En cuanto a los inversores, se veían sometidos a unos pertinaces procesos bajistas que no siempre eran directamente atribuibles a la marcha de las empresas en las que habían depositado su confianza y donde el concepto de seguridad era vulnerado una vez tras otra, con ejemplos tan claros como los de la Banca Mas Sardá, la López Quesada o el Banco de Levante, sólo por citar algunos de los casos más sonoros y recientes, en los que las autoridades bursátiles apuraron hasta el último momento la posibilidad de que la negociación de estos títulos generase corretajes para los agentes mediadores.
En definitiva, se quiebran dos principios que deben caracterizar a cualquier mercado: eficacia y confianza. Ante esta situación, no es de extrañar que los nuevos responsables de la política económica del Gobierno muestren un curioso despego hacia la bolsa. Lo que sí puede resultar algo más sorprendente es el clima de calma confiada con que esta tibieza ha sido acogida entre los interesados directos en la marcha cotidiana de los mercados de valores, es decir, entre los agentes de Cambio y Bolsa. Pero esta actitud, aparentemente pasiva, de quienes tienen en el negocio bursátil su fuente exclusiva de ingresos tiene una explicación sencilla: el volumen genérico de negocio -y, por tanto, las posibilidades de obtener ingresos por la firma de operaciones de compraventa- se ha ampliado notablemente en los últimos meses con la incorporación de lo que se ha dado en llamar los nuevos activos.
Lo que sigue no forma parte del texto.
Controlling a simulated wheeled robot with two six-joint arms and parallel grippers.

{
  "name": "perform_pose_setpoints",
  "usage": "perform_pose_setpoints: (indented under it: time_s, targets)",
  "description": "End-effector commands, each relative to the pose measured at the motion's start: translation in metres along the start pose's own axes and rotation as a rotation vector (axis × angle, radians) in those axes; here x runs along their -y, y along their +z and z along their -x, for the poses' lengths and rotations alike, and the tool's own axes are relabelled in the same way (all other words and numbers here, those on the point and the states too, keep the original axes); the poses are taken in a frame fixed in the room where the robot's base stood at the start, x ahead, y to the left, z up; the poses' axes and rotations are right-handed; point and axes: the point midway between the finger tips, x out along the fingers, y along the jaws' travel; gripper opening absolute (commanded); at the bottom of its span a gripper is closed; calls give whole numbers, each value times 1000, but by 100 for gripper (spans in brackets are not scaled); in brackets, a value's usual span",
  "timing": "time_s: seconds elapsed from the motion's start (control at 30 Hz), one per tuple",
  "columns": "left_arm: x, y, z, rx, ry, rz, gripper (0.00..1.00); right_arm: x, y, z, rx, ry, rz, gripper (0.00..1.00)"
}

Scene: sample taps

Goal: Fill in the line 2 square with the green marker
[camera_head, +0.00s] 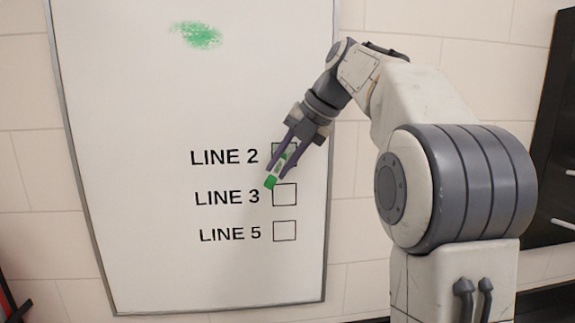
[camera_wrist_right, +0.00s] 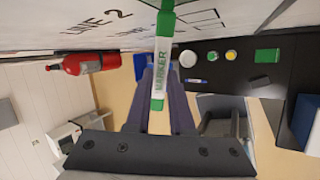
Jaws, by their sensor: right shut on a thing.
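The whiteboard (camera_head: 150,100) carries printed lines, LINE 2, LINE 3 and LINE 5, each with a square on its right. The line 2 square (camera_head: 294,146) is partly hidden behind my right gripper (camera_head: 279,170) in the head view. My right gripper is shut on the green marker (camera_head: 272,182), a white barrel with green ends. In the wrist view the marker (camera_wrist_right: 162,70) stands between the fingers, its far end towards the board near the LINE 2 text. I cannot tell whether it touches the board. My left gripper is out of view.
A green scribble (camera_head: 198,36) is near the board's top. The line 3 square (camera_head: 284,195) and line 5 square (camera_head: 284,231) look empty. The wrist view shows a red extinguisher (camera_wrist_right: 90,62) and a dark table (camera_wrist_right: 225,76) with small items.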

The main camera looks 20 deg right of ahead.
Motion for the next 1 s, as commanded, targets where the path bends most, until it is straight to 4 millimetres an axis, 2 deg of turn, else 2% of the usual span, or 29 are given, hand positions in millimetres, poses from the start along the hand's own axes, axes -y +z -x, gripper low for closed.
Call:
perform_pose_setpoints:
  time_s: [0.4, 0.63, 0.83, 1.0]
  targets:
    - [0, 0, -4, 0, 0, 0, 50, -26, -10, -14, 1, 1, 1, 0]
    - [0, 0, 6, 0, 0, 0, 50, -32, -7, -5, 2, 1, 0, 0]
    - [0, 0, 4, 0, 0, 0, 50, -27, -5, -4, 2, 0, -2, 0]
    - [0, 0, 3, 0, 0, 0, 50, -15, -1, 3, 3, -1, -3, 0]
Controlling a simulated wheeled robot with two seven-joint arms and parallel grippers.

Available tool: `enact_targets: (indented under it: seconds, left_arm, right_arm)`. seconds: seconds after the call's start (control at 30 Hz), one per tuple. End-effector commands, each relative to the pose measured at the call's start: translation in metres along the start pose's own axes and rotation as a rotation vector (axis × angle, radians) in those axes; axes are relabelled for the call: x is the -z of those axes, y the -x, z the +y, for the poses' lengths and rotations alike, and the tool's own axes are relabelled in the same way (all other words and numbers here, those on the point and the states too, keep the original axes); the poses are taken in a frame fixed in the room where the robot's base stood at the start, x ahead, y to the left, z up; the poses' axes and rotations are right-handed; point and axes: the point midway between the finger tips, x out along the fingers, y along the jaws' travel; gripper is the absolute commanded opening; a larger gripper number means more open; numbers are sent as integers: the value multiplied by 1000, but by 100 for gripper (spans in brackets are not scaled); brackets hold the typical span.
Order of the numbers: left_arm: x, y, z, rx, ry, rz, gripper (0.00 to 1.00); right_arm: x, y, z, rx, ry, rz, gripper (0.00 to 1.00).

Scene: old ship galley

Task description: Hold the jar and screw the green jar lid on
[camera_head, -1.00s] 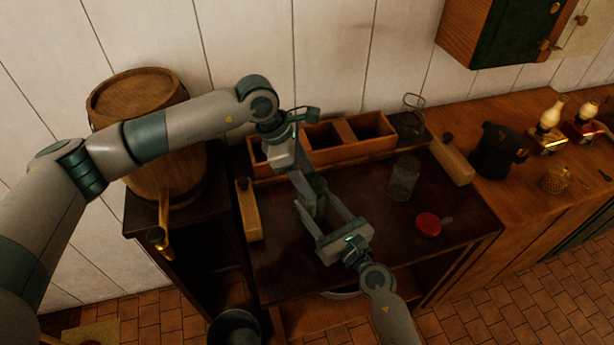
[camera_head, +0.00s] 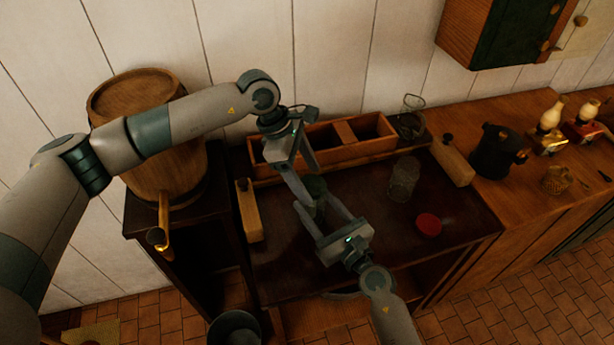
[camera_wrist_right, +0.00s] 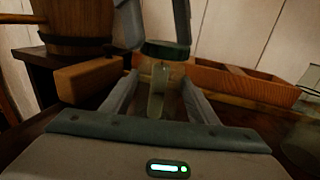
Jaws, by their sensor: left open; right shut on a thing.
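The jar (camera_wrist_right: 172,104) stands upright between the fingers of my right gripper (camera_head: 325,212), which is shut on its sides. The green jar lid (camera_head: 315,186) sits on top of the jar; it also shows in the right wrist view (camera_wrist_right: 165,50). I cannot tell how tightly it sits. My left gripper (camera_head: 309,176) reaches down from above, open, with its fingers at the lid. In the right wrist view its two fingers show apart, just above the lid, one towards each side. Right fingers partly hide the jar in the head view.
A wooden divided box (camera_head: 330,150) stands behind the jar. To the right are a clear glass jar (camera_head: 403,180) and a red lid (camera_head: 428,224). Wooden blocks (camera_head: 249,212) (camera_head: 452,160) lie at both sides. A barrel (camera_head: 165,180) stands left.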

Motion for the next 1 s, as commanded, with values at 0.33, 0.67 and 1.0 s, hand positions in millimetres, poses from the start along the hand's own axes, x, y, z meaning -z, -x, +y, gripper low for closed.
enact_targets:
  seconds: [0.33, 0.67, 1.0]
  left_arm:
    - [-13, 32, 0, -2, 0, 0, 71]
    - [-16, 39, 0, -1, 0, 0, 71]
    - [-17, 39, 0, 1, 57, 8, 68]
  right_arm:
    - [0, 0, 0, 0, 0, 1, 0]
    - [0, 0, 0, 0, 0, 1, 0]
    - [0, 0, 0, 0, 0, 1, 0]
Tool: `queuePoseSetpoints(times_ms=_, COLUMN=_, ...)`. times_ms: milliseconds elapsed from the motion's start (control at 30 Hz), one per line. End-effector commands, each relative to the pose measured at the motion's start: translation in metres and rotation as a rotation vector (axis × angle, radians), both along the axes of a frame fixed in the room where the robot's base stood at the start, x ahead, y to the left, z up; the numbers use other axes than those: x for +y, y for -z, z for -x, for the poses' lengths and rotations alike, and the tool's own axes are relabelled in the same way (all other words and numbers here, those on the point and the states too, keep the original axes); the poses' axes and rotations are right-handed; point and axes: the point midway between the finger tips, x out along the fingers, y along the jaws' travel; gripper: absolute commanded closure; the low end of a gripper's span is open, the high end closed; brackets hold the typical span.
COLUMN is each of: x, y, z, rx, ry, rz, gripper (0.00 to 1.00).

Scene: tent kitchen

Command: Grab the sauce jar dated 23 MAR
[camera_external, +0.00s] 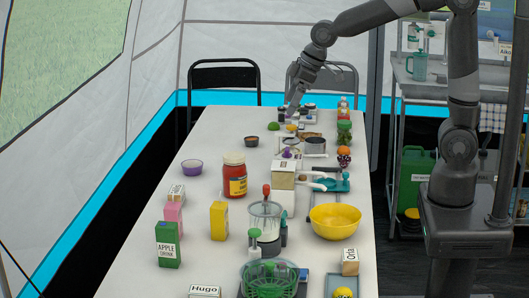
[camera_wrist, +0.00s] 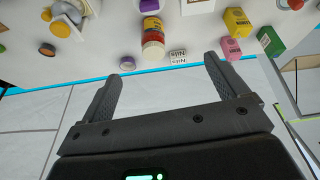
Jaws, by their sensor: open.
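A large red jar (camera_external: 235,180) with a yellow label stands on the left half of the table; it also shows in the wrist view (camera_wrist: 152,42). No date is readable on any jar, so I cannot tell which one reads 23 MAR. My gripper (camera_external: 291,108) is over the far end, close to the small jars; I cannot tell whether it touches any. In the wrist view its fingers (camera_wrist: 162,70) are wide apart with nothing between them.
The white table (camera_external: 130,260) is crowded along its middle and right. A yellow bowl (camera_external: 335,221) is at right. The far-left tabletop is mostly clear.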

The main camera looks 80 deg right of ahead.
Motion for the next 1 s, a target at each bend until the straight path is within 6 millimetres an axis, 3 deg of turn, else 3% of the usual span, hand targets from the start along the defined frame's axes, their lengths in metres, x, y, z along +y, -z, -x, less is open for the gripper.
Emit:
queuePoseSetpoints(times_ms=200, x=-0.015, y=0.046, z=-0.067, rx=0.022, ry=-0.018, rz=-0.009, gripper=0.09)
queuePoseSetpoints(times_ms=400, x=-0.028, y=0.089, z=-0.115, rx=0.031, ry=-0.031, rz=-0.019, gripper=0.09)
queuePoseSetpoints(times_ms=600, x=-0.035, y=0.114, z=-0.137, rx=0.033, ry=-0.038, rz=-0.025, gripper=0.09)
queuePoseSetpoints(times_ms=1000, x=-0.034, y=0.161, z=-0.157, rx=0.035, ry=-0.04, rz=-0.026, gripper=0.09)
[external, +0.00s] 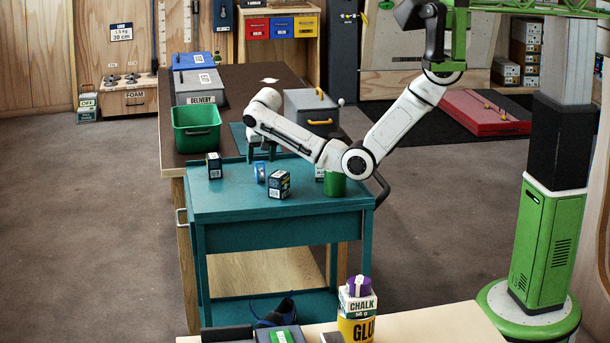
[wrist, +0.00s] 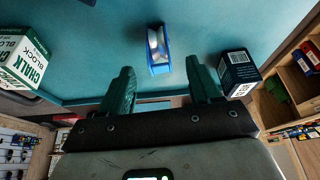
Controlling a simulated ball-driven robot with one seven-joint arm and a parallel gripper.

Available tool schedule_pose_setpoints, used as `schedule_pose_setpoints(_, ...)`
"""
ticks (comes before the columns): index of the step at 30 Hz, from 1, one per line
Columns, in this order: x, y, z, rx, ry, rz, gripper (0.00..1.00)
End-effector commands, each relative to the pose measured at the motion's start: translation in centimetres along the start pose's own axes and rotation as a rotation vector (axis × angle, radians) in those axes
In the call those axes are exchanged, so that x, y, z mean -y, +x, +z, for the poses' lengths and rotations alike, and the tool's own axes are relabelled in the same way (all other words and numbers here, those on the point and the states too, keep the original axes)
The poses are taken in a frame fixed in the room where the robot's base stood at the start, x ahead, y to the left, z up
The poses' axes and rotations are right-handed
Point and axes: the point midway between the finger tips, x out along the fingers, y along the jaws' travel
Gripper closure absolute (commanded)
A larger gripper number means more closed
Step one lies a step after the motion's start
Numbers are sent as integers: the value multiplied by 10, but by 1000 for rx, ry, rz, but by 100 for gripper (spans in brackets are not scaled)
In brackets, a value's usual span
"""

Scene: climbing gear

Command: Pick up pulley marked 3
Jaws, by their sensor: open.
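A small blue pulley (external: 260,173) with a pale wheel lies on the teal cart top (external: 225,200). In the wrist view the pulley (wrist: 158,50) sits just beyond the fingertips, roughly midway between them; no number on it is readable. My gripper (external: 262,154) is above the cart, at the pulley's far side in the external view. In the wrist view my gripper (wrist: 162,78) shows two dark green fingers spread wide with nothing between them. The pulley and the fingers look apart.
A dark labelled box (external: 278,185) stands close to the pulley; another dark box (external: 214,166) is to the left. A green cylinder (external: 334,184) stands at the right. A white-and-green chalk box (wrist: 22,60) shows in the wrist view. A green bin (external: 196,130) is behind.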

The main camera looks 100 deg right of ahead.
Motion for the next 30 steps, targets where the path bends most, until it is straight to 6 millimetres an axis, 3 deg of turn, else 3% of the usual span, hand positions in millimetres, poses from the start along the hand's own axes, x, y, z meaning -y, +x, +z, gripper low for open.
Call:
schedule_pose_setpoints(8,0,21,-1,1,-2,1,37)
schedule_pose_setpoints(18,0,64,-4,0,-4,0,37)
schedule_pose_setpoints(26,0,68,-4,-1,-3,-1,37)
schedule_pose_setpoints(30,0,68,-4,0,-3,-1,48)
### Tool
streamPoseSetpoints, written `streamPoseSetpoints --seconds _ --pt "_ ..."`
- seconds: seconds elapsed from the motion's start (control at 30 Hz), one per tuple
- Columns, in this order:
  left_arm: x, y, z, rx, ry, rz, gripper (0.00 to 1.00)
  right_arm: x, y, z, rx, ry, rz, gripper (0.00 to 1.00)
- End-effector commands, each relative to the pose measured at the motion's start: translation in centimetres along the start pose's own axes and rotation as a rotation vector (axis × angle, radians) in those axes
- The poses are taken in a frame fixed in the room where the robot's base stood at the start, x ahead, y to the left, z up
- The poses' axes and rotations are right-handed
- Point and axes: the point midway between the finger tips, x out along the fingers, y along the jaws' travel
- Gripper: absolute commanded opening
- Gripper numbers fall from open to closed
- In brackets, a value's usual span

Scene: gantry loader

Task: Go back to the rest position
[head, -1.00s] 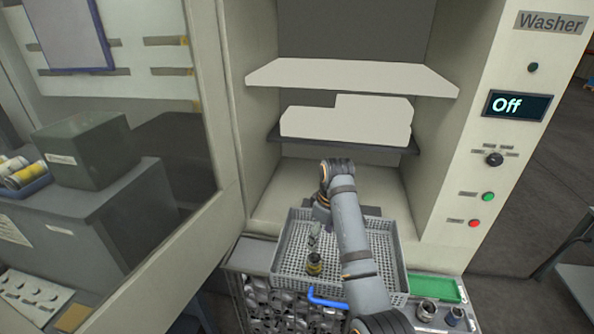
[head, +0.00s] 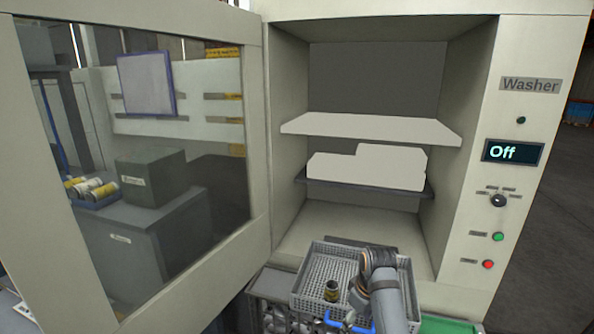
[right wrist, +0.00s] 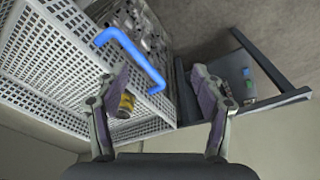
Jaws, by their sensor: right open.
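My right arm reaches over the grey mesh basket (head: 300,283) in the head view, its wrist bent above the basket's right part. In the right wrist view my right gripper (right wrist: 160,75) has its two fingers spread wide, with nothing held between them. A small dark and yellow part (head: 332,291) stands inside the basket; it also shows beside one finger in the right wrist view (right wrist: 126,103). The basket's blue handle (head: 345,325) is at its front edge and also shows in the right wrist view (right wrist: 128,50). My left gripper is not in view.
The washer (head: 528,130) stands open, its display reading Off. Its glass door (head: 150,150) is swung out to the left. A green tray edge (head: 453,325) shows at the lower right.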

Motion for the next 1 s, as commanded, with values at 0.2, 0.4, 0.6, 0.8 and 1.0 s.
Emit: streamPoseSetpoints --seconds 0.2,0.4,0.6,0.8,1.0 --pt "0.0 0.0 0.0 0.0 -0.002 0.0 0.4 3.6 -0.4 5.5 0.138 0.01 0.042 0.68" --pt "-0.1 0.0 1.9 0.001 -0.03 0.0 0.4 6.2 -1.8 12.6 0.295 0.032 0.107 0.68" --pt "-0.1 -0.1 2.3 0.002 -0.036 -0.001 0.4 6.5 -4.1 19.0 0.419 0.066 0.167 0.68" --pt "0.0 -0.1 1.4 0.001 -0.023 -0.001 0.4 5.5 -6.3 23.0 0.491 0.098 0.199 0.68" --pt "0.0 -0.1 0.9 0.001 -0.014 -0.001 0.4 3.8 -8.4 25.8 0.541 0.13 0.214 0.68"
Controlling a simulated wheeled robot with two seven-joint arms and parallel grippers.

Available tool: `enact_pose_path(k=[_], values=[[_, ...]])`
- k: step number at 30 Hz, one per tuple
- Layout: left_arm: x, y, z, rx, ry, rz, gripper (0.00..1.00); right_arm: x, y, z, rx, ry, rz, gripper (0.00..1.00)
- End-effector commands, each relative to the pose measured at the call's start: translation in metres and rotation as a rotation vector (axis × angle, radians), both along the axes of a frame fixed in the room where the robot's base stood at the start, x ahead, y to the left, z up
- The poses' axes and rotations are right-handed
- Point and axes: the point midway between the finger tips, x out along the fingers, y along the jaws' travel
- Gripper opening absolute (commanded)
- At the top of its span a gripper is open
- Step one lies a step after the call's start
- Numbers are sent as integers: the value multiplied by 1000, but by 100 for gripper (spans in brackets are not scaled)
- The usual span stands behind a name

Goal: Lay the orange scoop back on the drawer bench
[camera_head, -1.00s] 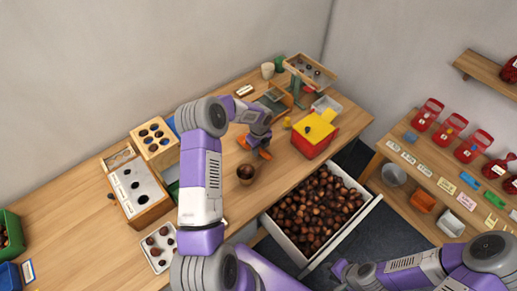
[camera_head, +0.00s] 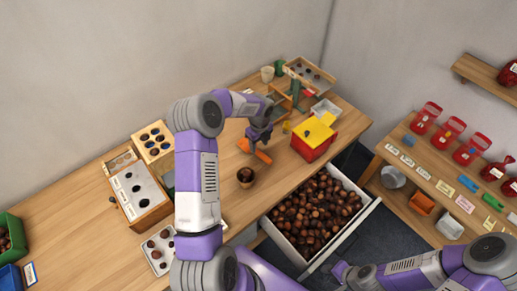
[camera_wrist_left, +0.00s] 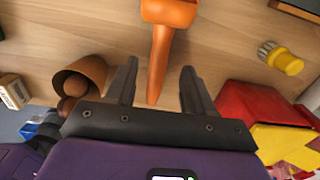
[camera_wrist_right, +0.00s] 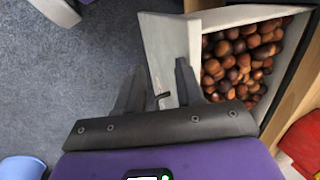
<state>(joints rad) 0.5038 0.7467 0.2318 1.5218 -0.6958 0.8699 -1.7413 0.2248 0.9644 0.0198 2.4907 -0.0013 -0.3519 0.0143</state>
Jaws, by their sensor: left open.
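The orange scoop (camera_head: 262,156) lies on the wooden drawer bench (camera_head: 85,220), right of the small brown cup. In the left wrist view the scoop (camera_wrist_left: 168,12) has its bowl at the top edge, with its handle pointing down between my fingers. My left gripper (camera_wrist_left: 160,68) is open and empty, above the scoop and apart from it. In the head view my left gripper (camera_head: 258,137) partly covers the scoop. My right gripper (camera_wrist_right: 158,70) is open beside the front panel of the pulled-out drawer (camera_wrist_right: 155,50).
The brown cup (camera_head: 246,176) holds chestnuts close to the scoop. A red box with a yellow lid (camera_head: 312,140) stands to the right. The open drawer (camera_head: 290,245) is full of chestnuts. A sorting box (camera_head: 150,205) stands left of my left arm.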

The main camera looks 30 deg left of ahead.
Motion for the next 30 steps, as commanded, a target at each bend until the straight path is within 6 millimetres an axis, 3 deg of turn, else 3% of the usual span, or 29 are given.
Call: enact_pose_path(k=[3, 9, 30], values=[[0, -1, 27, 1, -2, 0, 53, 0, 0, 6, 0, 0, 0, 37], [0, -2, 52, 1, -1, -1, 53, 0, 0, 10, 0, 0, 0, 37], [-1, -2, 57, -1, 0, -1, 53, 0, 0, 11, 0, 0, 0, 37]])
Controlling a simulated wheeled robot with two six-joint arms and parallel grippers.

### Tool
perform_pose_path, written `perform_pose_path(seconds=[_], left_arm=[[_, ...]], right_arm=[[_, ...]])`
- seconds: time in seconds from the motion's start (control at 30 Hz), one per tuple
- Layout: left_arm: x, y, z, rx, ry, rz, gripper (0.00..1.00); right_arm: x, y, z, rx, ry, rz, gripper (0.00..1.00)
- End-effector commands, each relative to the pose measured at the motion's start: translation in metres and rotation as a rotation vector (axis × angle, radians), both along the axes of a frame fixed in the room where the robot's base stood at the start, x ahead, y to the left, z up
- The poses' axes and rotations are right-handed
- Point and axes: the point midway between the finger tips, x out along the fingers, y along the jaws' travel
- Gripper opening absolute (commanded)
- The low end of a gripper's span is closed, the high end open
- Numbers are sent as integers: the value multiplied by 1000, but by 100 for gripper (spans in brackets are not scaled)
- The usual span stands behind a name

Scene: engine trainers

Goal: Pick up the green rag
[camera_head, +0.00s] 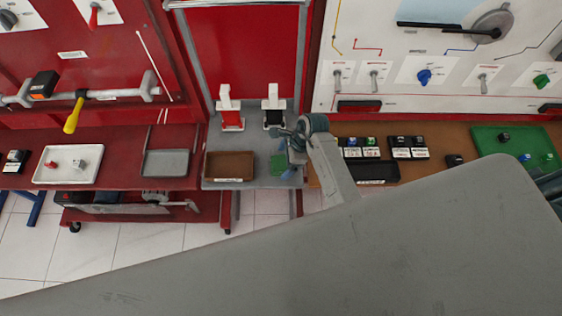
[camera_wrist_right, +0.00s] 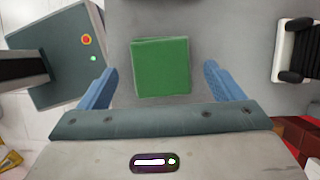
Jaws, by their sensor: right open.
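The green rag (camera_head: 277,165) lies flat on the grey shelf (camera_head: 245,185), right of a brown tray. In the right wrist view the rag (camera_wrist_right: 160,67) is a folded green square, centred between the blue fingers. My right gripper (camera_head: 286,162) is over the rag and hides part of it in the head view. Its fingers are open (camera_wrist_right: 160,88), one on each side of the rag with a gap, and hold nothing. My left gripper does not show.
The brown tray (camera_head: 229,166) sits just left of the rag. A red-and-white bottle (camera_head: 229,110) and a black-and-white bottle (camera_head: 273,107) stand behind. Small black parts (camera_head: 407,147) line the brown bench at right. A white tray (camera_head: 65,164) stands at left.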

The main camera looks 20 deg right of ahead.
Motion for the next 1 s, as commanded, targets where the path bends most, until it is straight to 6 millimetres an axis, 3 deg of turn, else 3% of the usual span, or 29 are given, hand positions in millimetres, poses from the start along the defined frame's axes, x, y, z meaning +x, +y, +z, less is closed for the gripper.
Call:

Las letras de cambio, los pagarés del Tesoro y los pagarés de las empresas han aportado una fuente de nuevos ingresos para quienes viven fundamentalmente de su firma. El número de pólizas de compra ha aumentado notablemente por las operaciones realizadas en estos activos y ya se comienza a admitir que el mercado de renta variable, es decir, el de acciones, puede terminar teniendo una presencia sencillamente testimonial en el conjunto de los mercados de valores nacionales.
En cualquier caso, lo que está aún pendiente es la definición del papel que deben cumplir las bolsas en la economía nacional. Las empresas van a continuar demandando financiación, y hasta ahora sólo existen dos sistemas de aportársela: consiguiéndola directamente de los inversores individuales o mediante la intermediación del Estado, que se encargará de recogerla de la economía privada y reconducirla hacia las empresas más necesitadas y consideradas estratégicas. Este segundo mecanismo, aunque no sea más que porque se incrementa el número de intermediarios, tiene que resultar más caro, pero hay que reconocer que en el momento actual es más sencillo.
El conseguir que los inversores privados vuelvan a canalizar una parte de sus recursos directamente hacia las empresas es fundamentalmente un problema de confianza en el futuro de las empresas de este país y en la eficacia del sistema bursátil. Mientras los costes de intermediación continúen siendo muy altos; mientras la información que reciban los inversores potenciales siga siendo tan mala, tardía y escasamente fiable, y mientras no se plantee una marco jurídico de garantías para los inversores, que además sea cumplido a rajatabla, dificilmente la bolsa podrá recuperar un pulso saludable.